My fascination with sharks didn't start with Hollywood. For many, Jaws was the turning point of either developing the great fear or the great curiosity. Apt because Jaws starred the Great White. But my real WOW started with a book! Steve Alten's MEG was my very first shark read. I was on a creature-rush in first year high, devouring books like The Relic, Congo and Watchers (Jurassic Park and The Lost World were consumed in elementary, along with a few Agatha Christies) as if they were childhood reads, and I stumbled upon MEG in the "50% off" pile at NBS. Looking back on it now, it wasn't the best work of fiction in the world. It did however, give me my first encounter with megalodon. King of kings, Jurassic shark, stuff of nightmarish legends. The mere thought that such an animal once swam the waters of our Earth can be enough to drive the common man to hydrophobia. Thank heavens there's nothing common about me.
As enthralling it is to learn of the different life cycles and styles of the numerous shark and ray species, the more pressing issue at hand nowadays is the conservation of these apex predators. Many shark species are in danger of extinction due to human greed.
When reefed beaches are netted off to be tourist destinations, the nets trap a lot of animals: dolphins, sea turtles and sharks. Did you know that netted sharks drown and die? When a shark can't swim, oxygen can't be filtered through its gills. You don't need a bio degree to tell you no oxygen equals no life.
Sharks are also rampantly mutilated for their fins. There's an entire industry specifically catering to the Asians' inhumane craving for shark's fin soup. Do you know how the fishermen of this illegal trade get the fins?
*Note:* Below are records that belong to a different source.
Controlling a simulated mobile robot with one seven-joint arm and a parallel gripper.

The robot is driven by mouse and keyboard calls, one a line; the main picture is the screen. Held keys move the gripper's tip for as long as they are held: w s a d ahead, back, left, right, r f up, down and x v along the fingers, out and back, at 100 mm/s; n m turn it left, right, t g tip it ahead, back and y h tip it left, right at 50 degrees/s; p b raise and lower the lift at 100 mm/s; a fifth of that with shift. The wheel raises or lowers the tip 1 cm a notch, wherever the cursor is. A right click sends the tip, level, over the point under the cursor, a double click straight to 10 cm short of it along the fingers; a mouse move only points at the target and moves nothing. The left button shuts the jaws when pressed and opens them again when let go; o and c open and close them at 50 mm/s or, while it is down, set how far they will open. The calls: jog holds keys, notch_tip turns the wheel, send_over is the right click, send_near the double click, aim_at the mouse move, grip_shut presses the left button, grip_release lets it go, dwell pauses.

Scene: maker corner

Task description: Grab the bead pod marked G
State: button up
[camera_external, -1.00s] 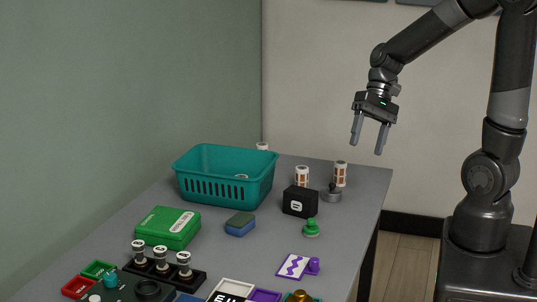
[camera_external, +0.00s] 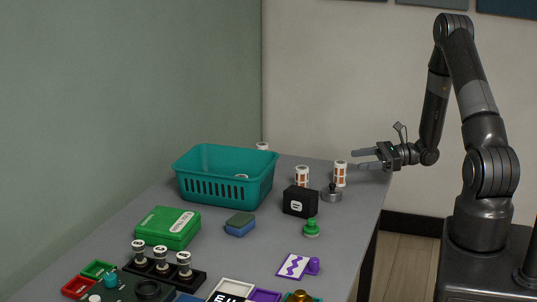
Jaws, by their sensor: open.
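Several capped cylinders look like bead pods, but no letter G can be read at this size. One with orange contents (camera_external: 340,174) stands upright near the table's far right edge. A similar one (camera_external: 302,177) stands to its left, behind a black box. A white-topped one (camera_external: 262,146) is partly hidden behind the teal basket, and a white top (camera_external: 241,177) shows inside it. Three more pods (camera_external: 160,259) stand in a black rack at the front left. My gripper (camera_external: 361,159) is open and empty, lying level with fingers pointing left, close to the rightmost pod; contact cannot be told.
The teal basket (camera_external: 222,187) stands at the back left. The black box (camera_external: 300,202), a grey knobbed weight (camera_external: 331,195) and a green stamp (camera_external: 311,229) stand near the right-hand pods. A green case (camera_external: 168,228) and blue sponge-like block (camera_external: 240,224) lie mid-table. The front is crowded.

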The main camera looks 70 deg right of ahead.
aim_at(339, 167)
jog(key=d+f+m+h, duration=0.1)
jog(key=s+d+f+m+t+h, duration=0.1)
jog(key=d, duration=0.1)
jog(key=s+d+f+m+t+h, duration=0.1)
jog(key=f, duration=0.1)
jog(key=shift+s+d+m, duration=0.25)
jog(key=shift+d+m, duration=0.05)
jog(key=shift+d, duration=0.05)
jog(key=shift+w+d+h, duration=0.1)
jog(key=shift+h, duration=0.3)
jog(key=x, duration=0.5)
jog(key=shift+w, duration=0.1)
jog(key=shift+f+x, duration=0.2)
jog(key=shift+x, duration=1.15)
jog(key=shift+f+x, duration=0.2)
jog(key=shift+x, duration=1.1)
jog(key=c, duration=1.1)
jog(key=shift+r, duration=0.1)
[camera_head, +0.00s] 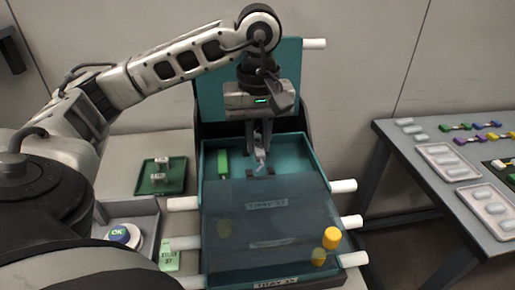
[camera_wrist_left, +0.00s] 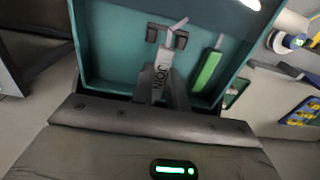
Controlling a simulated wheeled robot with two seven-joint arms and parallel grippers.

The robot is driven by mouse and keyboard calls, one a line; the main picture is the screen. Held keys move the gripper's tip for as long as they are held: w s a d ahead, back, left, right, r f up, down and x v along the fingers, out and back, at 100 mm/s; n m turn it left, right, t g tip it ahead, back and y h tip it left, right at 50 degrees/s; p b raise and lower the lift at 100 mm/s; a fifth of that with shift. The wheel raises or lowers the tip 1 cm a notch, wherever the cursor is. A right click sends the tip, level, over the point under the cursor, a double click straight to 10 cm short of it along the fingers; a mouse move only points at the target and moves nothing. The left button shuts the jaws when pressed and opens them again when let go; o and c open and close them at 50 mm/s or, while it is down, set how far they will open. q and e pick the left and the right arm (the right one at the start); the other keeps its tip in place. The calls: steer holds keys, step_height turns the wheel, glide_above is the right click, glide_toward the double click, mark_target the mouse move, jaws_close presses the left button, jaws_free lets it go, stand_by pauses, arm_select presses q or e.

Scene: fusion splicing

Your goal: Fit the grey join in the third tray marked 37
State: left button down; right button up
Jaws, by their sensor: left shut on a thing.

They hook the poor things with long lines baited with fish heads, reel in whatever shark takes a bite, hack off the fins and throw the rest of dead animal off board. A life for a piece of supposed delicacy.
These are the things that Shark Week try to fight against in its yearly quest. As stewards of the Earth, it is our responsibility to ensure that everything under our care survives. The scary fact is, our lifetime is faced with more endangered species than any other, only surpassed by the meteor annihilation of the dinosaurs. I hope my little lecture can be a wake-up call to many a-slumberin' spirits out there. Maybe it'll spike your curiosity and you'll find yourself tuning in every night of this week to the Discovery Channel.
For now I only ask for one thing: NO TO SHARK'S FIN SOUP AND NO TO NETS. It's their waters, we're only swimming in them. Have a happy Shark Week.